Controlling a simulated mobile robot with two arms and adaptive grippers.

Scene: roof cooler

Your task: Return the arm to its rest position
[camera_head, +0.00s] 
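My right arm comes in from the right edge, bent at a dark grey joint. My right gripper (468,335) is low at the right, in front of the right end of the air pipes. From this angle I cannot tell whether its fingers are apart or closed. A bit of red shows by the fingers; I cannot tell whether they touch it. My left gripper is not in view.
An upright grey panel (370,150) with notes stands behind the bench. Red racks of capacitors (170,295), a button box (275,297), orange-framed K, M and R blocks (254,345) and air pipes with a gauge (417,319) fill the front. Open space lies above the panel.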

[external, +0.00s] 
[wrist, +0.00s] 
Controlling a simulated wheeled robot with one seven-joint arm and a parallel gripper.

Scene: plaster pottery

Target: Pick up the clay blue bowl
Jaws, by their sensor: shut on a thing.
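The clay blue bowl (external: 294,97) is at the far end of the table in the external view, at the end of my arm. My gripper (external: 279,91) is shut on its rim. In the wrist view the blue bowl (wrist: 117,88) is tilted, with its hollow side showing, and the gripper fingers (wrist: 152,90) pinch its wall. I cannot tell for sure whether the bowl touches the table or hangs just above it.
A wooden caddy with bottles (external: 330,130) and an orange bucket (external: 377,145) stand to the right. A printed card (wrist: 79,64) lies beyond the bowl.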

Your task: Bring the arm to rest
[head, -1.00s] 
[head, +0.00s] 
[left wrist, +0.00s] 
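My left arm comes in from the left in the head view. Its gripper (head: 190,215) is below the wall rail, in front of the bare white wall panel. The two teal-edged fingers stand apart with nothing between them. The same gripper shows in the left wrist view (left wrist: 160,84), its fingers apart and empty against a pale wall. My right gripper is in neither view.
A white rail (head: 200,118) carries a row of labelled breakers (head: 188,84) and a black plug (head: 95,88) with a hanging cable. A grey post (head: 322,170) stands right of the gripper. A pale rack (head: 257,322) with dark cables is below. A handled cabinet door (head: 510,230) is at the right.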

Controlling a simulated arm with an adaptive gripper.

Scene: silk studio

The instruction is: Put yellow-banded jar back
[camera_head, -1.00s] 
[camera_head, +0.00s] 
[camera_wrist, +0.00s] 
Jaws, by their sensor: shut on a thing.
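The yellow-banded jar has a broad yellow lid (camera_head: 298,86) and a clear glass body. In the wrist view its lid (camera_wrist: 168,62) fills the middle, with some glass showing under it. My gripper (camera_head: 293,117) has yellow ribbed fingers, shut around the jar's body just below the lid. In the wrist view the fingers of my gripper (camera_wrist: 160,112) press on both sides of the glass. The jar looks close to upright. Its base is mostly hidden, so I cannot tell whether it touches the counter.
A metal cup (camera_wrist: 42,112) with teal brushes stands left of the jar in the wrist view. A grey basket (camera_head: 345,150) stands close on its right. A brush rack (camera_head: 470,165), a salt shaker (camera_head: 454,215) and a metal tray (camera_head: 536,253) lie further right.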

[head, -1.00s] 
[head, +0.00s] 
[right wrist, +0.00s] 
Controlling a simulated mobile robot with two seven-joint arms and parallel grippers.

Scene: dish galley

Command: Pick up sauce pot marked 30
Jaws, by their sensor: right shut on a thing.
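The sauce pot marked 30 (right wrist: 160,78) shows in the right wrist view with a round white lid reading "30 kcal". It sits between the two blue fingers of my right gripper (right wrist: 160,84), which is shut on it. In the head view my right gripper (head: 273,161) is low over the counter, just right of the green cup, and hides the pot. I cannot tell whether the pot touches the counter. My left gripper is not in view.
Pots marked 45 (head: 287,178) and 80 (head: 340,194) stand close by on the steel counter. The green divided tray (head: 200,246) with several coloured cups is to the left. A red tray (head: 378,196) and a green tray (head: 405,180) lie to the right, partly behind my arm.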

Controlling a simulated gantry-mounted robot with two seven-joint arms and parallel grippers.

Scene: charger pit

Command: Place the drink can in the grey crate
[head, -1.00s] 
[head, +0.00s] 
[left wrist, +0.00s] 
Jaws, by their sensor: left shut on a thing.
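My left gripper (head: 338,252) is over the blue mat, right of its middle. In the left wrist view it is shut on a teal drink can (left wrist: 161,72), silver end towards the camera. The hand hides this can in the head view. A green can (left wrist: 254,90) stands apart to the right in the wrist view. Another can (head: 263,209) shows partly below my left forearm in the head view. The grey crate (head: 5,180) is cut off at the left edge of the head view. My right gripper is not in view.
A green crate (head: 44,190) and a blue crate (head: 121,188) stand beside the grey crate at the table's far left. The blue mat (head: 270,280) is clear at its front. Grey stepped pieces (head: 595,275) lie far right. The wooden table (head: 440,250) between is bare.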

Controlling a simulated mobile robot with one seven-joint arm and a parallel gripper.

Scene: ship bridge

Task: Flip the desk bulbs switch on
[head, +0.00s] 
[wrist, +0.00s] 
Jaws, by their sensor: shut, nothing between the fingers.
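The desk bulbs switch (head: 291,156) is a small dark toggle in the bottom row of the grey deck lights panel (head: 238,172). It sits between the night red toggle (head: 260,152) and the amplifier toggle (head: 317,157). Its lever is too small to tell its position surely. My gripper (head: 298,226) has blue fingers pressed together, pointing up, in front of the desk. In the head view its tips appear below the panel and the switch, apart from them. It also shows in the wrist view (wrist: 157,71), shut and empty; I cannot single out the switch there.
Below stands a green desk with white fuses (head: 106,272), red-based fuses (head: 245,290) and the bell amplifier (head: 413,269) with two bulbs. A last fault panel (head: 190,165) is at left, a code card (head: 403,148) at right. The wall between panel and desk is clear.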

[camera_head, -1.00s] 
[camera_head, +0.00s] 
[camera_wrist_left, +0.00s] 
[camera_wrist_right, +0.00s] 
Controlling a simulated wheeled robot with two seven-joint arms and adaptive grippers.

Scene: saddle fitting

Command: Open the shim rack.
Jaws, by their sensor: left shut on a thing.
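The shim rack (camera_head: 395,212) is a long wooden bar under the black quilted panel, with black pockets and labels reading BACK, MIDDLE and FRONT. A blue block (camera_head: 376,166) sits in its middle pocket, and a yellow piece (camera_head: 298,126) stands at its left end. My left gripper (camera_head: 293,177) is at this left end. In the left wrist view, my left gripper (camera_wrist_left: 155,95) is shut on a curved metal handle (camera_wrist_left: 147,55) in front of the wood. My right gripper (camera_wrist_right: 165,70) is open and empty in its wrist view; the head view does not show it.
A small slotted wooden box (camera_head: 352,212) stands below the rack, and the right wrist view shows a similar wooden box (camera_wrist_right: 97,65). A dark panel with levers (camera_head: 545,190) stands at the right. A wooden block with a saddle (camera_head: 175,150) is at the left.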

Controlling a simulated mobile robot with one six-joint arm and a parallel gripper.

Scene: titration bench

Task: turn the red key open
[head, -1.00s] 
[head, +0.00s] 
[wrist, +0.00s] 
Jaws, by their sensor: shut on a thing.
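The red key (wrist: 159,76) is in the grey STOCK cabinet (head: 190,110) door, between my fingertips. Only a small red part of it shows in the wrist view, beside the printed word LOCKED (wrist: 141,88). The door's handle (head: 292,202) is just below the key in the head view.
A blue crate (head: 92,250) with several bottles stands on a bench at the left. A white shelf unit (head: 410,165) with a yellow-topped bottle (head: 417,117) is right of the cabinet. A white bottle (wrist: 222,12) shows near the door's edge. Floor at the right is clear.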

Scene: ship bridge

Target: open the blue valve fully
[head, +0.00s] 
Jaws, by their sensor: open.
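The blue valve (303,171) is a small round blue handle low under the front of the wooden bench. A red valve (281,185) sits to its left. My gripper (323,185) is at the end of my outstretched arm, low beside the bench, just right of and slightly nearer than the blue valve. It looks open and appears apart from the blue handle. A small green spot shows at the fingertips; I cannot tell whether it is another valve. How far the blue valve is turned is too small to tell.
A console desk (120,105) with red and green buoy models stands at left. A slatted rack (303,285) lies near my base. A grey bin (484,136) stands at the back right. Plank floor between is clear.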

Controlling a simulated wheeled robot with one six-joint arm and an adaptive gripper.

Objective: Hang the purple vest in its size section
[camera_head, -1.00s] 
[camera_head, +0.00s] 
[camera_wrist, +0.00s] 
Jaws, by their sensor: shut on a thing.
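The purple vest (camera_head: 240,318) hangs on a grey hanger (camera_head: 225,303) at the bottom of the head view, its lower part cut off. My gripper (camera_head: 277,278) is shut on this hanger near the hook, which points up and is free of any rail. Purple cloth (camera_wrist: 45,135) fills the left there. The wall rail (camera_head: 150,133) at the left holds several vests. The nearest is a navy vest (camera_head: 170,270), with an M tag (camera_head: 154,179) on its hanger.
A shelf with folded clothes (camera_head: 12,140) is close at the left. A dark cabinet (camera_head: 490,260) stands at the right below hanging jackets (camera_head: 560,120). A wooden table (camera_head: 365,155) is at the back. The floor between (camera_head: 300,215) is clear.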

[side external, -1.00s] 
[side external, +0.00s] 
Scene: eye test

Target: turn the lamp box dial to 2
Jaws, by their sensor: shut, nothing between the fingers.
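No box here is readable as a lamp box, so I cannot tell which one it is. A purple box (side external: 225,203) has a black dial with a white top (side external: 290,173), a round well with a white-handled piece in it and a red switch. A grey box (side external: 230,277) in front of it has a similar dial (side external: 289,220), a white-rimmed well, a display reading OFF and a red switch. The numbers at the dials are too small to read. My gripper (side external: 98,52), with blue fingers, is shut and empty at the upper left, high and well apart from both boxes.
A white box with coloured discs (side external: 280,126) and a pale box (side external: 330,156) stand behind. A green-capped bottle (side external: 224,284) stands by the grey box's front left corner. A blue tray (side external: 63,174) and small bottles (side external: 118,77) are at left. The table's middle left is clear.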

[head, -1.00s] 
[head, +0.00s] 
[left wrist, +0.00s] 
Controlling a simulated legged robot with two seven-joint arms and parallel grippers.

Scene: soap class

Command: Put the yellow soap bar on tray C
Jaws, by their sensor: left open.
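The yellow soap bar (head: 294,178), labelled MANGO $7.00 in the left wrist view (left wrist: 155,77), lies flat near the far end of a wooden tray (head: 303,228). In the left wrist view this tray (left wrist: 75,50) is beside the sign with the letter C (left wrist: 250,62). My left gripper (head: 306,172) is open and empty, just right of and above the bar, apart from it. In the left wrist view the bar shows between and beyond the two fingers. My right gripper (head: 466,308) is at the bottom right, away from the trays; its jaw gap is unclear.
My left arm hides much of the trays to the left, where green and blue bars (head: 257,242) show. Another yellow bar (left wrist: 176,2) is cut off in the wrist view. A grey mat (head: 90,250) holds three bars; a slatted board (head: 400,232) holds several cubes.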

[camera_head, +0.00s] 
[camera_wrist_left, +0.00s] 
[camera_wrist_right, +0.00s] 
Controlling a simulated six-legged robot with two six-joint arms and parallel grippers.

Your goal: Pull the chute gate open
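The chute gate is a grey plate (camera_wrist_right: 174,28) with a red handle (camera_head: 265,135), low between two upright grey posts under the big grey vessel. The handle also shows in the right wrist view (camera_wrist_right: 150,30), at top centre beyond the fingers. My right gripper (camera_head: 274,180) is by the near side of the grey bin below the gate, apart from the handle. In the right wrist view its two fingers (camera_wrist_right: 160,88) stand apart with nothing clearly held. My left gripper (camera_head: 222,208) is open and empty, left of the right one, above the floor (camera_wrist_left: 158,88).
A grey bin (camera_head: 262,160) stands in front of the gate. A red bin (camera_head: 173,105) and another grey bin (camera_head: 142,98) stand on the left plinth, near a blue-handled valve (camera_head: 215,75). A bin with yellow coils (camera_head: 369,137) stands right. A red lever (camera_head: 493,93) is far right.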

+ + + +

The exercise → Please reproduce exactly the lines above, beginning with the first and ending with the line that contains "Your task: Return", and include nothing outside that range.

Result of the exercise →
Controlling a simulated mobile robot with two arms and adaptive grippers.

Scene: roof cooler

Your task: Return the arm to its rest position

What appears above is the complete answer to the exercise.